Direction >>
Starting with the line that contains "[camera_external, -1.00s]", return every line through the end of the listing below exactly as written. Omit the pictures.

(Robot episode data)
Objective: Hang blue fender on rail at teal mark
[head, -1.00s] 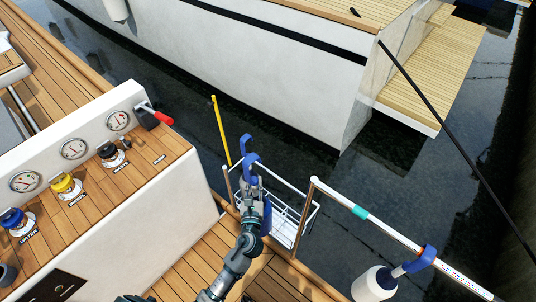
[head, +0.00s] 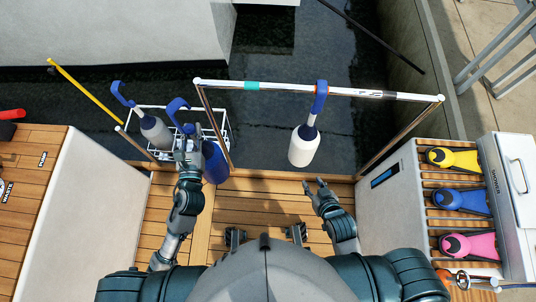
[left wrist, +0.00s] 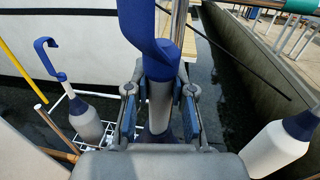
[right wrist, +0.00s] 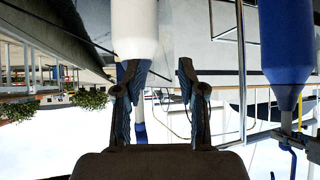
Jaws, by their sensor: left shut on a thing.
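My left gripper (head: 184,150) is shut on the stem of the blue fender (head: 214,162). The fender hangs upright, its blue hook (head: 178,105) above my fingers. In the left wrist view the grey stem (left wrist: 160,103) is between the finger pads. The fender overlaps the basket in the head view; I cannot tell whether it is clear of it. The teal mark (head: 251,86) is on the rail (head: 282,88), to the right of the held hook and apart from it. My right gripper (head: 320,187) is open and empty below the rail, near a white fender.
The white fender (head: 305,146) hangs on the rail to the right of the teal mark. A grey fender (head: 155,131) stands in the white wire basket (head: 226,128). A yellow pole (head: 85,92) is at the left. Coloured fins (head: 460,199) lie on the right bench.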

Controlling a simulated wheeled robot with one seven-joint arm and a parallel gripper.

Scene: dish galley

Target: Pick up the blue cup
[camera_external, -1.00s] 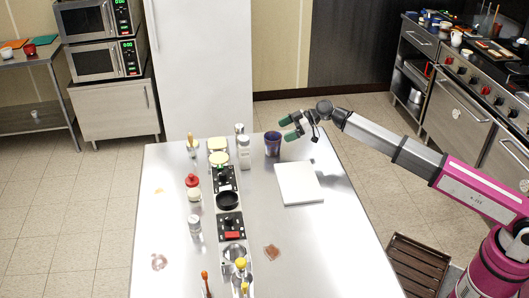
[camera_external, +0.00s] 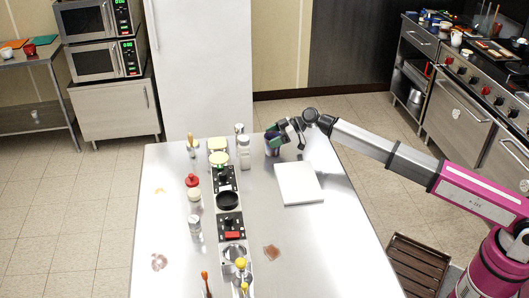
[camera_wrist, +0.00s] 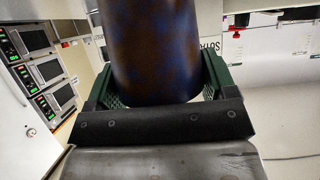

Exercise output >>
[camera_external, -1.00s] 
[camera_external, +0.00s] 
[camera_wrist, +0.00s] 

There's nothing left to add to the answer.